Task data:
========

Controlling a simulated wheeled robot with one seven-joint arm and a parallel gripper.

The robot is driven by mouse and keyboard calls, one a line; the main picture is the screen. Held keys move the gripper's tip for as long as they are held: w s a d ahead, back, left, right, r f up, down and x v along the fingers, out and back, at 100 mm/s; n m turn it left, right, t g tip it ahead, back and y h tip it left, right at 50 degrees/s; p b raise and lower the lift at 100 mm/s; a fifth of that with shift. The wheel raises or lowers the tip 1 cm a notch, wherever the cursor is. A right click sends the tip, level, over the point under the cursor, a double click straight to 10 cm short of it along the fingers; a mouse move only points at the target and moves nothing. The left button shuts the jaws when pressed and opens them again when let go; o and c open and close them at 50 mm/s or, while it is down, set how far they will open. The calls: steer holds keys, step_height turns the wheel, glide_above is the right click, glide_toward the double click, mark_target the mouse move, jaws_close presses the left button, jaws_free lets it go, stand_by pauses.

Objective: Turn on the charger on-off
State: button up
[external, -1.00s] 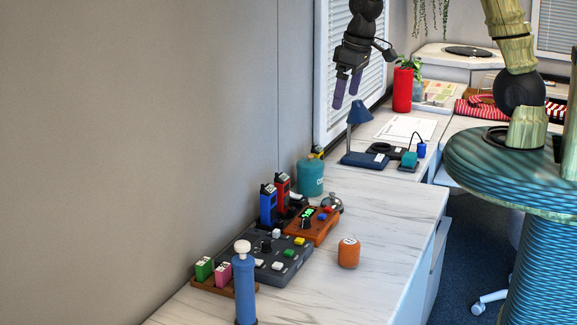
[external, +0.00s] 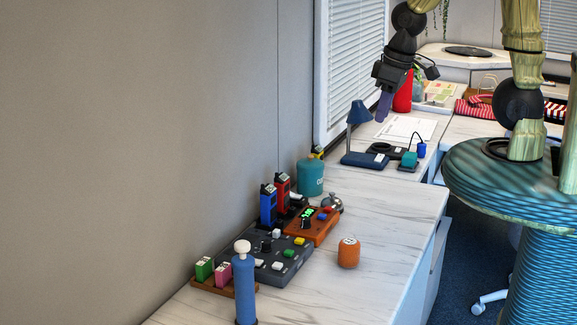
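No on-off label is legible, so I cannot tell which part is the charger's switch. A blue handset (external: 268,206) and a red handset (external: 283,188) stand upright in a dark holder on the near counter. Green (external: 204,268) and pink (external: 223,272) blocks sit upright in a brown base (external: 238,290). My gripper (external: 384,107) points down, high over the far counter, behind the blue lamp in the picture and well away from these devices. Its purple fingers overlap in this view, so their gap is hidden. Nothing shows held in it.
A grey button panel (external: 262,262), an orange device with a green display (external: 322,232), a teal canister (external: 310,178), a bell (external: 331,204), an orange pot (external: 349,253) and a blue cylinder (external: 245,290) crowd the near counter. A blue lamp (external: 360,113) stands farther back. The counter's right side is clear.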

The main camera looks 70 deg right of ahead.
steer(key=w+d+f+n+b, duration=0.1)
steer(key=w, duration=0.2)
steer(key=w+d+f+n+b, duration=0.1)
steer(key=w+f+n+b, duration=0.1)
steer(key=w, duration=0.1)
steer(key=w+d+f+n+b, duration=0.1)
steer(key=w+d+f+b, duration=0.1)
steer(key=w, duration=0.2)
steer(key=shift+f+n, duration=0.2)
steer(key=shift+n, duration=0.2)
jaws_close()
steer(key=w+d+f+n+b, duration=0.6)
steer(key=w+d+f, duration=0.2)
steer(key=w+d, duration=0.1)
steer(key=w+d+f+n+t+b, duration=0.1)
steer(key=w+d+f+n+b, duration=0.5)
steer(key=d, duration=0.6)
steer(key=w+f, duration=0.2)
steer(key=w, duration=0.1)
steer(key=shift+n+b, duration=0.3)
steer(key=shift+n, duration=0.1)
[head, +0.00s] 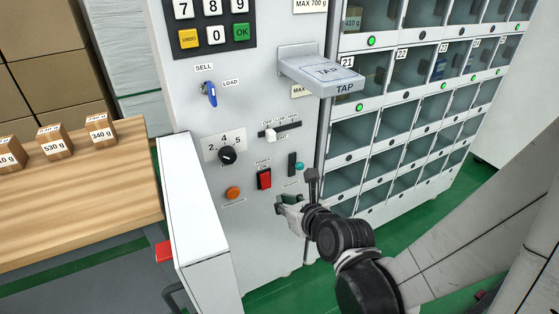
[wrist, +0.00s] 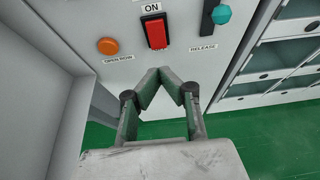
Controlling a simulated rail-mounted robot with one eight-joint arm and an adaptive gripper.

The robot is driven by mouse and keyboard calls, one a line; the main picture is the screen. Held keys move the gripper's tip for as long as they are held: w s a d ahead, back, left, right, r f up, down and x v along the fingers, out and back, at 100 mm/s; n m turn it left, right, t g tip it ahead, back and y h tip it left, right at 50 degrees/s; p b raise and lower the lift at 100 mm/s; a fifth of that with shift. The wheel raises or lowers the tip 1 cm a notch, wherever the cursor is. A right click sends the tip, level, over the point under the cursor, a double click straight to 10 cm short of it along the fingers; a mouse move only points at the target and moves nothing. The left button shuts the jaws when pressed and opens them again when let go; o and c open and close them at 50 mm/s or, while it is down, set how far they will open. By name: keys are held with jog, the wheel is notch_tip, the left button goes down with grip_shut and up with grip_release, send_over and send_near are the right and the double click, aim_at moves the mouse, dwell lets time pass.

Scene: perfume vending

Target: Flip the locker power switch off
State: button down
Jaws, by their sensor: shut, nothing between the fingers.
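The red rocker switch (head: 264,179) is on the light grey front panel of the machine, low and right of the numbered dial. In the wrist view the red switch (wrist: 156,32) sits in a dark frame under an "ON" label. I cannot tell for sure which side of it is pressed in. My gripper (head: 281,204) is just below and slightly right of the switch, near the panel. In the wrist view my gripper (wrist: 170,75) has its green-grey fingertips together, empty, below the switch. A gap to the switch shows.
An orange button (wrist: 107,46) labelled "OPEN ROW" is left of the switch, and a teal release knob (wrist: 221,14) is right. A slider (head: 271,134) and a dial (head: 228,155) are above. Lockers (head: 352,132) stand right; a white side panel (head: 196,210) juts out left.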

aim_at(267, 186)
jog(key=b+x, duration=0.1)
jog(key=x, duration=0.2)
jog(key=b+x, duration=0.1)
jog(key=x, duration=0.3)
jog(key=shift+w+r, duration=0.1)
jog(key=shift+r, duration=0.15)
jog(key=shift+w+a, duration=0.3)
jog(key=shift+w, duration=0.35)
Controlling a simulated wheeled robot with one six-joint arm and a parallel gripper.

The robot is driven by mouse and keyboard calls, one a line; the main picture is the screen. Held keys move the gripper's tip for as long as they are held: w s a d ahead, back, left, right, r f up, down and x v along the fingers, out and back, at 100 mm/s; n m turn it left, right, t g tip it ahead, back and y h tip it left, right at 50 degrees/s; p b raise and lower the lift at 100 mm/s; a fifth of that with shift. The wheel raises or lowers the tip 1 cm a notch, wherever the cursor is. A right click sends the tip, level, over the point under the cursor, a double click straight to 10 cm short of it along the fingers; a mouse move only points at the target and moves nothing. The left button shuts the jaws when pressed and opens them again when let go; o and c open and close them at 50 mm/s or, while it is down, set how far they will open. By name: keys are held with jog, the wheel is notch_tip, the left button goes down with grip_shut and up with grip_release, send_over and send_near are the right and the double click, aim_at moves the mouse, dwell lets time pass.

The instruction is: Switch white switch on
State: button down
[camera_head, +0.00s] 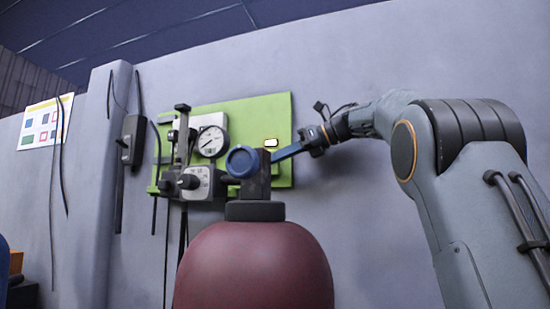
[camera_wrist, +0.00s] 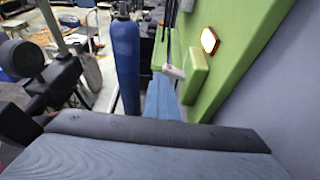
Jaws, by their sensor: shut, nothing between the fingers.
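A small white switch lever (camera_wrist: 174,71) juts from a green block on the green panel (camera_wrist: 240,45) in the wrist view. My gripper (camera_wrist: 161,92) is shut and empty, its blue fingers extending toward the lever and ending just below it in the picture. Whether they touch it I cannot tell. In the head view my gripper (camera_head: 278,155) reaches in from the right across the green panel (camera_head: 240,108). There the dark valve top in front covers the fingertip area, and I cannot make out the switch. Its on or off position is unclear.
A pale lamp with an orange rim (camera_head: 271,142) sits on the panel above my gripper. A gauge (camera_head: 211,141) and a grey dial box (camera_head: 203,183) are to its left. A dark red cylinder (camera_head: 255,265) with a blue knob (camera_head: 242,161) stands in front.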

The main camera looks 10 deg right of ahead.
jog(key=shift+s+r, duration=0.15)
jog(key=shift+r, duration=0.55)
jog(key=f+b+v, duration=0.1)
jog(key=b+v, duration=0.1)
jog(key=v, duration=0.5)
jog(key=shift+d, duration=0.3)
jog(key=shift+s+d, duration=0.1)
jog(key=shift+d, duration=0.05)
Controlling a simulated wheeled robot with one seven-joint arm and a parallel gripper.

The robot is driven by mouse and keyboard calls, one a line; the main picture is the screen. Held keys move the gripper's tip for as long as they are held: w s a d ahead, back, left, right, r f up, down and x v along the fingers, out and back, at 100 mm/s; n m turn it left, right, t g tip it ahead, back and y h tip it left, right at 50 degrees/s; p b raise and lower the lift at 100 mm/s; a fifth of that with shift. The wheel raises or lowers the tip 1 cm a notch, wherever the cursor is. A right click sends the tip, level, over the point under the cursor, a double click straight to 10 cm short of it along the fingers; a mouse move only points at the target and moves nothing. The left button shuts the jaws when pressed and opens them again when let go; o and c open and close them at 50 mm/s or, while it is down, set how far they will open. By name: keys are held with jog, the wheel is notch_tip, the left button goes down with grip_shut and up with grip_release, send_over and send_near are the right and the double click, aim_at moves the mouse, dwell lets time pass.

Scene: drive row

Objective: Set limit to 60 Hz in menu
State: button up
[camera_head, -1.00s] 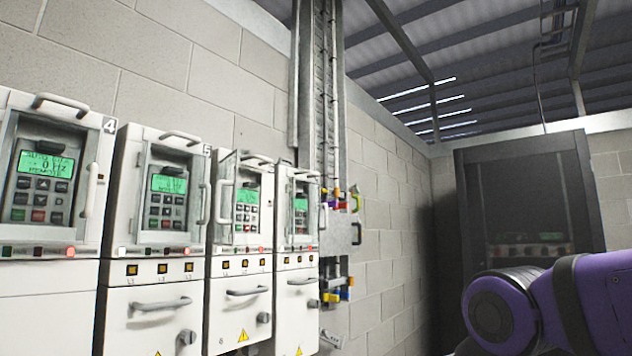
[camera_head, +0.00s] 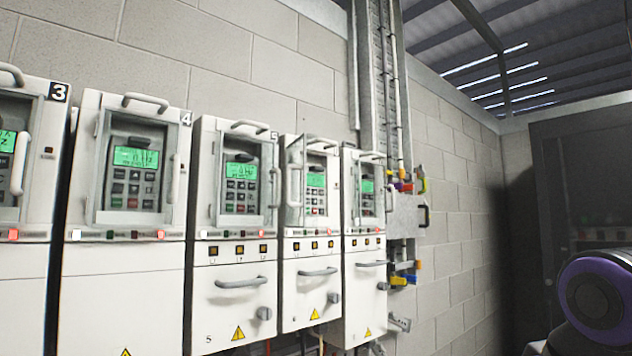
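A row of white drive cabinets stands along the block wall, each with a green-lit display and a keypad behind a framed window. Drive 3 (camera_head: 28,215) is cut off at the left edge. Drive 4 (camera_head: 125,275) and drive 5 (camera_head: 232,290) stand right of it, then two more, a sixth drive (camera_head: 308,270) and a last drive (camera_head: 362,260). The window door of the sixth drive seems to stand ajar. The display text is too small to read; no menu or Hz limit can be made out. My gripper is not in view; only my purple arm link shows at the lower right.
Cable trunking (camera_head: 378,90) runs up the wall beyond the last drive, with a grey box (camera_head: 405,215) and coloured padlocks (camera_head: 407,185) beside it. A dark cabinet (camera_head: 580,190) stands at the far right. Door handles stick out from the drive fronts.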

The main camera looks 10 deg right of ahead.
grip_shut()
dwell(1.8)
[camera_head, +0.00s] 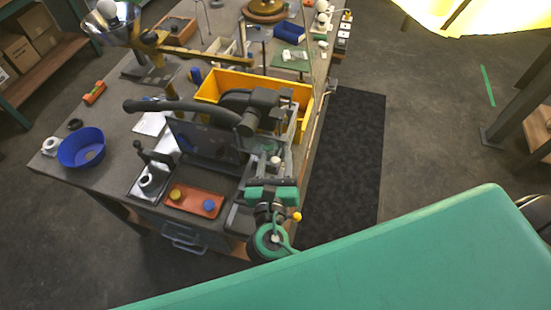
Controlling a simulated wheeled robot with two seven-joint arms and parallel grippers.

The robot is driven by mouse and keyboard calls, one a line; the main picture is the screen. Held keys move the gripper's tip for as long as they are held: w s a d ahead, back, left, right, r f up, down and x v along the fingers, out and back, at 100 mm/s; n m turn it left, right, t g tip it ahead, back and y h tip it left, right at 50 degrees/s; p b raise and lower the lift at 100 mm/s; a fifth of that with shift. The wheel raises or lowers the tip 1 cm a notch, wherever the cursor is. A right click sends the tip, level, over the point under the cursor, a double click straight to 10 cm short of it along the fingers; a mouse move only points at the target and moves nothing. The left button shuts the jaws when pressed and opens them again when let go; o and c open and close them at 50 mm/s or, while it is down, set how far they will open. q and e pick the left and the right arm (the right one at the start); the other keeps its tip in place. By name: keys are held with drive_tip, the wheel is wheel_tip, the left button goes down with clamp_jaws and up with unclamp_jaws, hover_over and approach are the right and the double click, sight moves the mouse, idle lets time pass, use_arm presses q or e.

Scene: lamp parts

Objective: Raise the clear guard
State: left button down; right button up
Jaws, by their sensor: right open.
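A dark bench machine (255,105) with a long black lever (185,105) stands at the table's near right part. A grey, see-through-looking panel (208,142) stands upright at its front left; I take it for the clear guard, but cannot be sure. My right gripper (274,167) is open at the machine's near right side, to the right of the panel. A small pale knob (275,160) shows around its fingertips; I cannot tell whether they touch it. My left gripper is not in view.
A yellow bin (212,88) stands behind the machine. An orange tray (180,203) with small yellow and blue pieces lies in front of it, and a blue bowl (70,150) at the left. A dark floor mat (345,150) lies right of the table.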

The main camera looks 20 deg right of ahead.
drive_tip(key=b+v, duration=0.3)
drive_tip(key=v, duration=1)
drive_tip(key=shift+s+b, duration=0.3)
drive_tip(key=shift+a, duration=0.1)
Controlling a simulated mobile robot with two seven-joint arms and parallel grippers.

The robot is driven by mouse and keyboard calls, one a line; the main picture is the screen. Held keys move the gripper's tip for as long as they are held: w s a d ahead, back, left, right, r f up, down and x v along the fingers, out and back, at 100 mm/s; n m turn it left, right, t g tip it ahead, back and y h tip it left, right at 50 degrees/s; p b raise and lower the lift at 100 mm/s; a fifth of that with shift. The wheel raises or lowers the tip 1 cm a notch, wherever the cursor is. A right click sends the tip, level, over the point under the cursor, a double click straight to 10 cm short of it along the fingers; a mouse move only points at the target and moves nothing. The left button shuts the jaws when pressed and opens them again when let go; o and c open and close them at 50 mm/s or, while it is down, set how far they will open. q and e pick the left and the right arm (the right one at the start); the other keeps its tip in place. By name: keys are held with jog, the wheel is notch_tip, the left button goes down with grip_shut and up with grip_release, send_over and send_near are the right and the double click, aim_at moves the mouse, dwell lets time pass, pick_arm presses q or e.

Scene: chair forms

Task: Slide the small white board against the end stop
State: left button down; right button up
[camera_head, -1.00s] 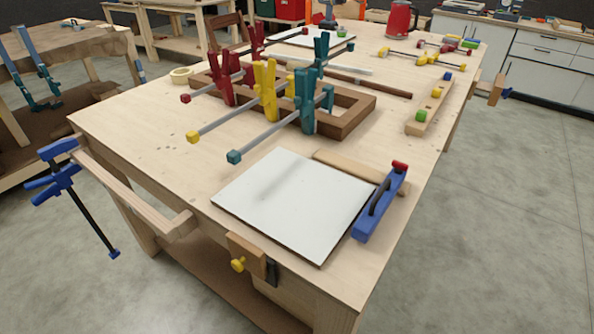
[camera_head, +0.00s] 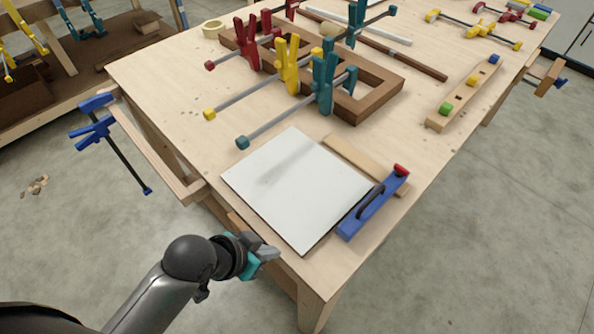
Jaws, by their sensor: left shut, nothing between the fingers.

========

Written request:
Single out each line of the records above with the string "wheeled" in it, and copy it.

Reply:
Controlling a simulated wheeled robot with one seven-joint arm and a parallel gripper.
Controlling a simulated wheeled robot with one six-joint arm and a parallel gripper.
Controlling a simulated wheeled robot with one seven-joint arm and a parallel gripper.
Controlling a simulated wheeled robot with two seven-joint arms and parallel grippers.

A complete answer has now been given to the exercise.